Ironie de l’histoire, les duchesses de Berry ont marqué l’Histoire par leurs scandales. Si on se souvient  surtout de Marie-Caroline de Bourbon-Sicile, épouse du fils cadet de Charles X, l’une des petites-filles de Louis XIV, née Marie Louise Elisabeth d’Orléans, mena également une vie tumultueuse. Si elle disparaît prématurément, juste avant son 24e anniversaire, cette fille du Régent a souvent fait parler d’elle. Sa grand-mère, la princesse Palatine, dite Madame, évoquera souvent ses frasques dans sa correspondance. Le duc de Saint-Simon, ami de son père,  laisse également quantité d’écrits à son sujet. Ces deux sources fournissent ainsi de nombreux éléments sur Elisabeth d’Orléans et son entourage. De ce fait, afin de ne pas perdre le lecteur, je vous propose de découvrir la vie de cette princesse, sous la forme de trois chapitres traitant de son enfance, puis de ses années de mariage avec le duc de Berry, et enfin de ses dernières années, sous la régence de son père.

On ignore lequel de ses prénoms était utilisé en privé, la princesse signant les documents officiels avec les trois. Certains penchent pour Marie, d’autres pour Marie-Louise… J’utiliserai ici le prénom d’Elisabeth, que lui donne le lieutenant-colonel Henri Carré dans sa biographie.

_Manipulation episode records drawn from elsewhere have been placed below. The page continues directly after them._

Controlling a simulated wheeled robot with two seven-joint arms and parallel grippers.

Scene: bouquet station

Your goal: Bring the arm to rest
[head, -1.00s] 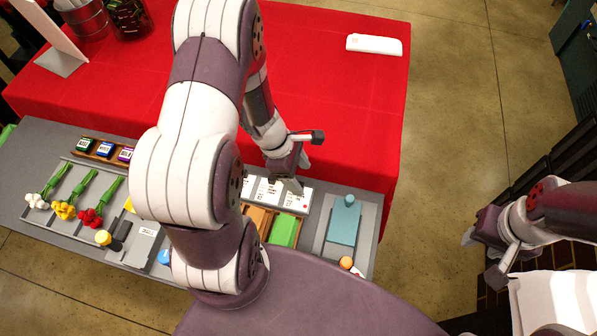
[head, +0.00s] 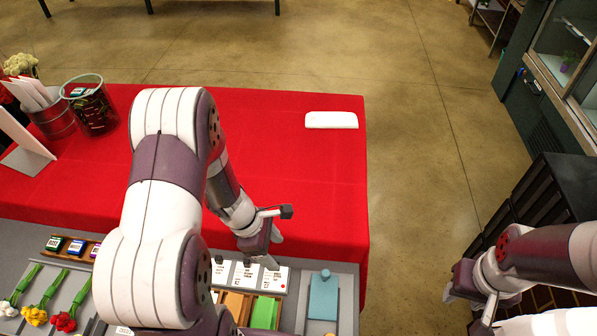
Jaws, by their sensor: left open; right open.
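My left gripper (head: 276,251) is in the head view above the back edge of the grey work board, just over the white cards (head: 246,275). It is open with nothing visible between its fingers. My left arm crosses the middle of the view and hides part of the board. My right gripper (head: 462,310) is at the lower right, off the table's right side, over the floor. It is open and appears empty; its lower part is cut off by the frame edge.
A red-covered table (head: 310,180) fills the middle, with a white block (head: 331,120) at its back right. A glass vase (head: 90,108) and a metal bucket (head: 53,119) stand at the left. Flower bunches (head: 36,314), a green block (head: 265,312) and a blue pad (head: 323,297) lie in front.

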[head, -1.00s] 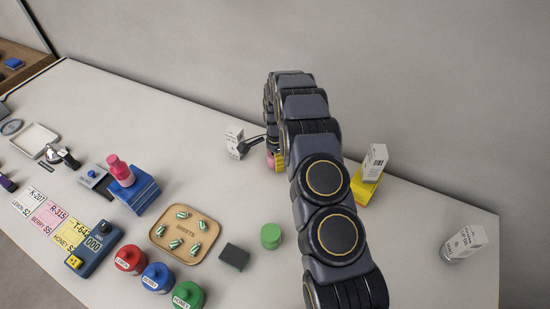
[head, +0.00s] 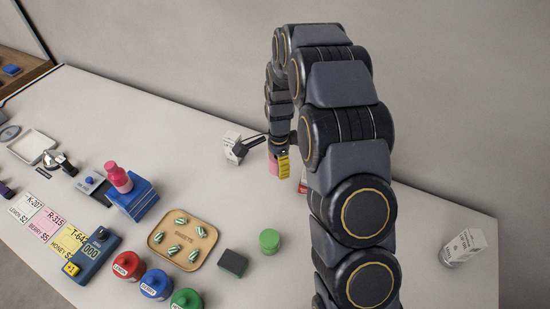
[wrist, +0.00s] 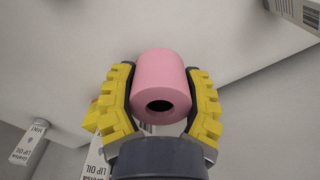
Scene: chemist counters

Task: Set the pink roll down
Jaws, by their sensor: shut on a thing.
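My gripper (wrist: 160,100) is shut on the pink roll (wrist: 160,80), with its yellow ridged fingers on either side of it in the wrist view. The roll's end with its dark hole faces the camera. In the head view the roll (head: 273,165) shows as a small pink patch beside my gripper's yellow finger (head: 283,167). My arm hides much of the area around it. I cannot tell whether the roll touches the counter.
A white box (head: 232,147) stands just left of my gripper. A tray of sweets (head: 205,256), a green cylinder (head: 269,241) and a dark block (head: 233,263) lie in front. A white labelled box (head: 464,246) is at the right. Counter left of the white box is clear.

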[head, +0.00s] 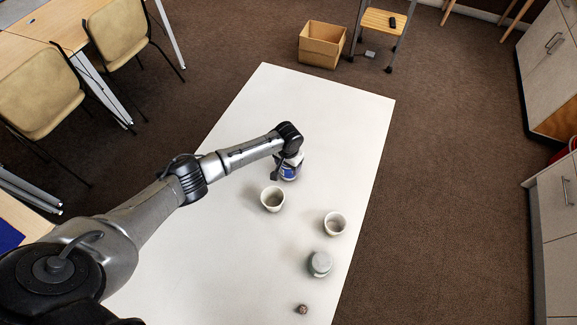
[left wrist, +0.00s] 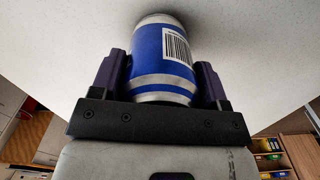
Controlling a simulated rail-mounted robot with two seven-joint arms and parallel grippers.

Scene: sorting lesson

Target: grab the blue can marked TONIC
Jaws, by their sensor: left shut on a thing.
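A blue can with silver bands (head: 290,172) is on the white table in the head view, partly hidden by my left gripper. My left gripper (head: 287,165) is shut on it. In the left wrist view the blue can (left wrist: 163,58) sits between the two dark fingers of my left gripper (left wrist: 160,75). A white barcode patch shows on its side. The word TONIC cannot be read on the side in view. My right gripper is not in view.
On the white table (head: 325,105) stand a cup (head: 272,199), a second cup (head: 334,223), a pale round-topped object (head: 319,264) and a small brown object (head: 302,309). The table's far part is clear. A cardboard box (head: 321,45) stands on the floor beyond.

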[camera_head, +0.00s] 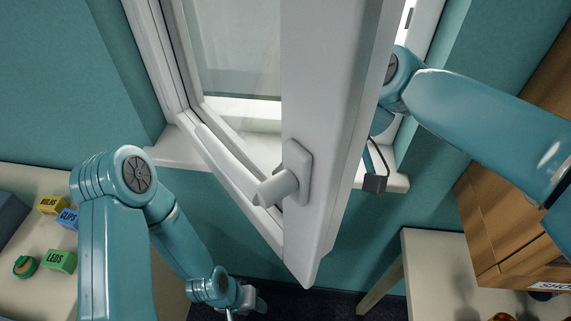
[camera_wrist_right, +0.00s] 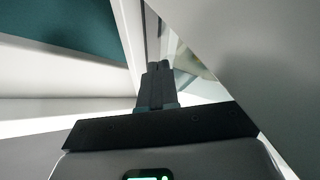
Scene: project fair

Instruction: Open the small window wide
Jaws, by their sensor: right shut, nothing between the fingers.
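The small window's white sash (camera_head: 335,120) stands swung inward, at an angle to its white frame (camera_head: 165,60). Its handle (camera_head: 280,186) sticks out from the sash's near edge. In the right wrist view my right gripper (camera_wrist_right: 157,80) is shut and empty, inside the gap between the frame and the sash (camera_wrist_right: 260,60). I cannot tell whether it touches the sash. My left gripper (camera_head: 245,305) hangs low at the bottom, partly cut off; its jaws are unclear.
A pale table (camera_head: 25,185) at left holds small boxes labelled bulbs (camera_head: 50,204), clips (camera_head: 68,218) and LEDs (camera_head: 62,261). A wooden shelf (camera_head: 510,215) and another pale table (camera_head: 430,260) stand at right. The windowsill (camera_head: 398,182) lies below the opening.

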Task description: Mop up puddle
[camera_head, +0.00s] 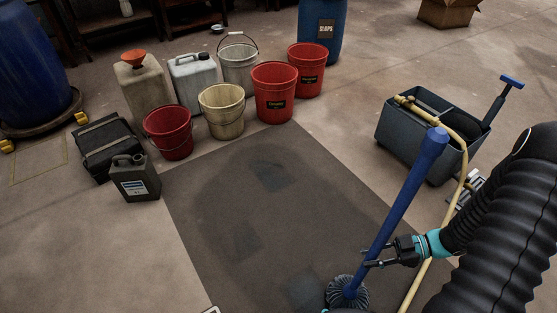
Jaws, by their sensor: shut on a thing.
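My gripper (370,257) is shut on a blue-handled tool (402,198) near the lower end of its shaft. The shaft leans, its top toward the upper right. A round grey-black stranded head (346,292) is at its bottom, low on the dark grey floor area (210,185); I cannot tell whether it touches. Darker, faintly bluish patches show on that area, one near its middle (270,178) and one near the head (308,288). I cannot tell surely which is the puddle.
A dark wheeled bucket (400,133) stands at the right. A yellow pole or hose (464,180) runs from it past my gripper. Red buckets (274,92), a cream bucket (222,112), canisters (136,178) and a blue SLOPS drum (322,30) line the back and left. The dark area's middle is clear.

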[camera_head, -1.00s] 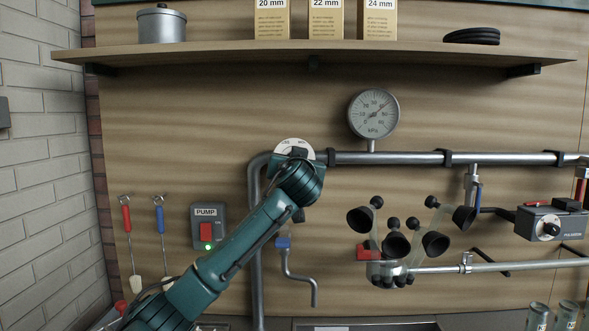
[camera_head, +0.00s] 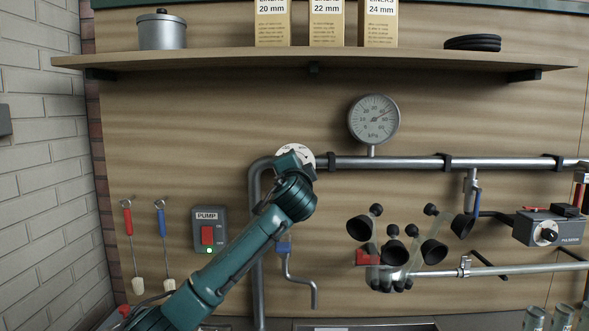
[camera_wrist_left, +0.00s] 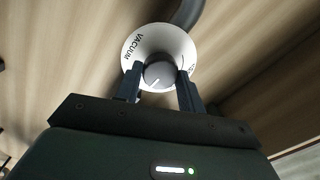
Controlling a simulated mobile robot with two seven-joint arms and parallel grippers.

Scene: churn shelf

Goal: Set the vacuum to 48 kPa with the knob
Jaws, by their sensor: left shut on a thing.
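The vacuum knob (camera_wrist_left: 159,74) is a dark round knob with a white mark, on a white dial plate (camera_wrist_left: 137,45) lettered VACUUM. In the wrist view my left gripper (camera_wrist_left: 160,82) has one finger on each side of the knob and is shut on it. In the head view the dial plate (camera_head: 309,153) is at the pipe's left bend, and my left gripper (camera_head: 294,158) covers the knob. The round kPa gauge (camera_head: 374,119) stands on the pipe to the right. Its needle points to the upper right, around the 40s; the exact value is too small to read.
A steel pipe (camera_head: 400,161) runs right from the dial. The pump switch box (camera_head: 209,229) with a green lamp is left of my arm. A cluster of black cups (camera_head: 396,250) hangs below the gauge. A shelf (camera_head: 230,59) with boxes and a pot is above.

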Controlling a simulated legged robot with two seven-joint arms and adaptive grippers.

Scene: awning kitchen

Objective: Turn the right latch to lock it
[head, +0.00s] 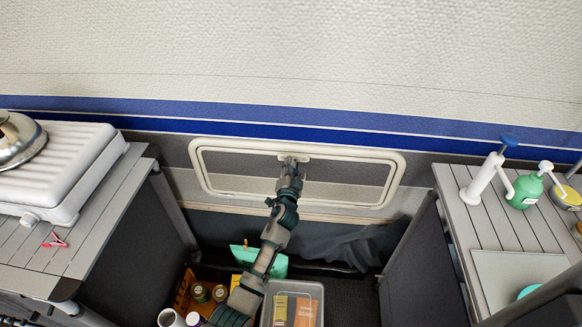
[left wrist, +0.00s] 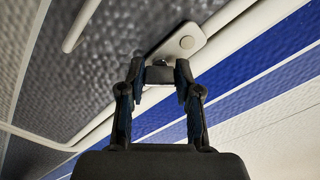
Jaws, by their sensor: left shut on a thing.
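A hatch with a rounded cream frame (head: 398,180) is set in the wall below the blue stripe in the head view. A latch sits at the middle of its top edge; its pale plate (left wrist: 183,38) with a round button shows in the left wrist view. My left gripper (head: 290,163) reaches up to this latch from below. In the left wrist view my left gripper (left wrist: 159,76) has its two fingers on either side of a small dark piece at the latch and is shut on it. The fingers hide part of the latch. Its exact turn angle is unclear. My right gripper is not in view.
A grey slatted table with a white stove (head: 65,165) stands at left. Another slatted table at right holds a white pump bottle (head: 484,180) and a green bottle (head: 525,190).

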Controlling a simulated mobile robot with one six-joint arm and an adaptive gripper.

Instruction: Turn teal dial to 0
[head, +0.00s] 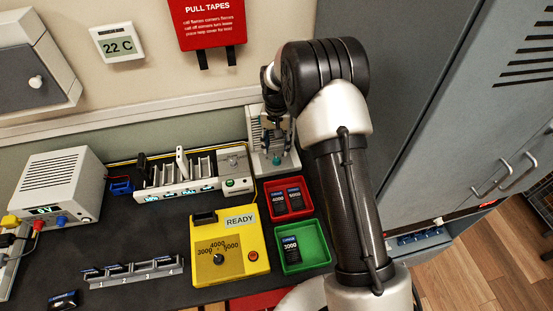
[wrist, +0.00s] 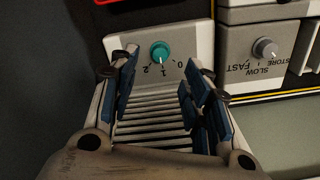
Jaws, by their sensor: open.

Gravure de Mademoiselle d'Orléans, future duchesse de Berry
Gravure de Mademoiselle d’Orléans, future duchesse de Berry

L’éducation négligée d’une princesse : entre ambition et dissimulation 

Marie Louise Elisabeth d’Orléans naît le 20 août 1695 à Versailles. Elle est la fille du duc de Chartres, Philippe II d’Orléans, et de Françoise-Marie de Bourbon (fille légitimée de Louis XIV et de Mme de Montespan). Avant elle, ses parents, mariés en 1692, ont eu une première fille, morte au berceau. La nouvelle petite princesse est titrée Mademoiselle d’Orléans et est bientôt rejointe par deux sœurs, Louise-Adélaïde (Mademoiselle de Chartres) en 1698, et Charlotte-Aglaé (Mademoiselle de Valois) en 1700. Leur naissance est une déception, à une époque où les filles ne comptent pas. La princesse Palatine, mère duc duc de Chartres, témoigne dans l’une de ses nombreuses lettres : « C’est malheureux que tous les bâtards de mon fils soient des garçons et ses enfants légitimes des filles ». Il faudra attendre 1703 pour que naisse enfin le fils tant désiré. Il restera le seul enfant mâle sur les huit dont accouchera Françoise-Marie de Bourbon.

L’éducation des petites-filles de Louis XIV est négligée : la duchesse de Chartres se contente de mettre ses enfants au monde et Philippe d’Orléans leur passe tous leurs caprices, en père aimant mais peu présent. Les princesses vivent leur enfance au Palais-Royal, laissées aux bons soins de leur gouvernante, Mme de Marey, qui est vite dépassée par les forts caractères des jeunes filles. Leur grand-mère paternelle, Madame, témoigne dans ses lettres  : « Ces enfants sont élevées d’une façon qui est un objet de dérision et de honte. » 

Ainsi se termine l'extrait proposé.